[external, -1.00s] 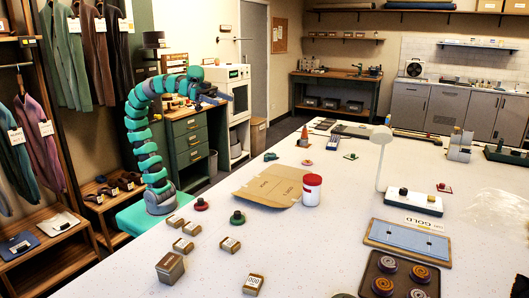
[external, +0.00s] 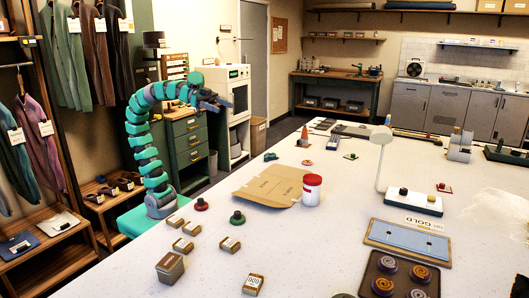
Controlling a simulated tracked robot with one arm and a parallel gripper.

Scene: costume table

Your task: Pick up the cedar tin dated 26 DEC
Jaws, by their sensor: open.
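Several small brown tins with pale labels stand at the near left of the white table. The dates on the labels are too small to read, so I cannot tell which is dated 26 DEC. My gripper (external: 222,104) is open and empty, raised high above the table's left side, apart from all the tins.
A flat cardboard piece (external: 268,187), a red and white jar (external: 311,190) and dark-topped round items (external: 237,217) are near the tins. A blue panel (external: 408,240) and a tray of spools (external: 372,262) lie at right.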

__________

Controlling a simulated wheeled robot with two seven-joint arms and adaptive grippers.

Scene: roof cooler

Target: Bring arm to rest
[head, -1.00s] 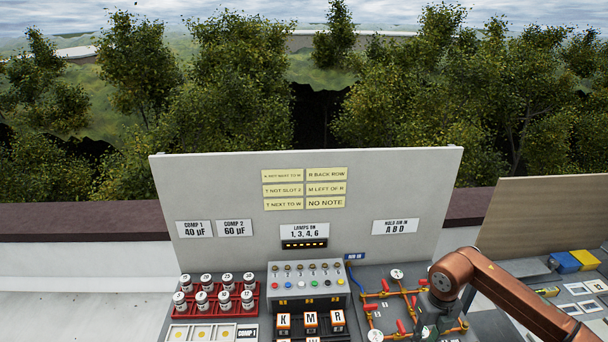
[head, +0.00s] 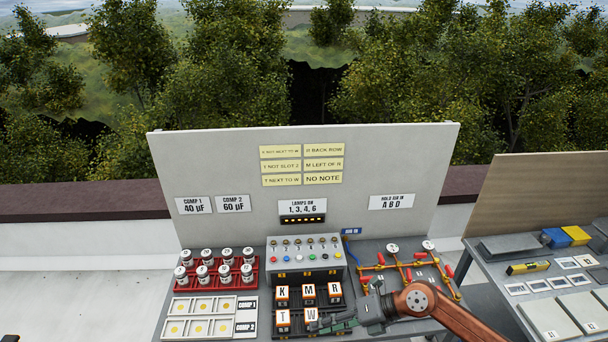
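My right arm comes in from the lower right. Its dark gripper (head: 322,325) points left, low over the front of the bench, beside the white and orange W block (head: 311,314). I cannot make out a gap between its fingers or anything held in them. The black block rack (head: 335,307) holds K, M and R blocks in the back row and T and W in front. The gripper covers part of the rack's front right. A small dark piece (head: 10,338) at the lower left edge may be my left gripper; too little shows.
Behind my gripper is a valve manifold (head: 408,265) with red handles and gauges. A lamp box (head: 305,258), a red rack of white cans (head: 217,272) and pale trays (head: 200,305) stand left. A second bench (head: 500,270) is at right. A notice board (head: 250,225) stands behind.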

__________

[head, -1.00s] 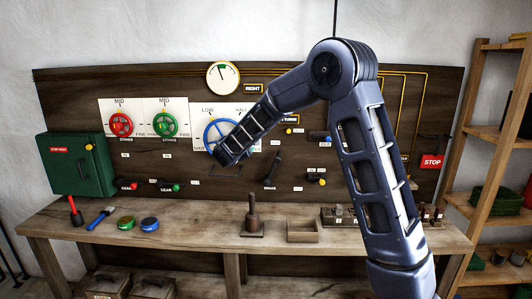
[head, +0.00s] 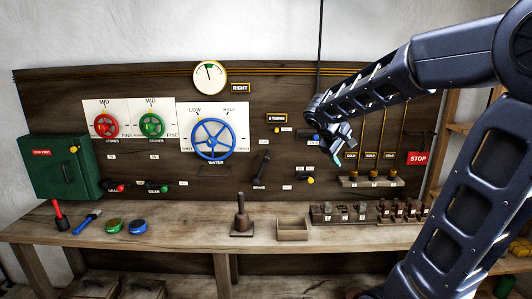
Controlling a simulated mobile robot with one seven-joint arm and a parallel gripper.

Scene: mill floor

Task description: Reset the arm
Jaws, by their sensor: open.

__________

What is asked: Extract each line holding the word "simulated" from the records.

Worked solution:
Controlling a simulated tracked robot with one arm and a parallel gripper.
Controlling a simulated wheeled robot with two seven-joint arms and adaptive grippers.
Controlling a simulated mobile robot with one seven-joint arm and a parallel gripper.

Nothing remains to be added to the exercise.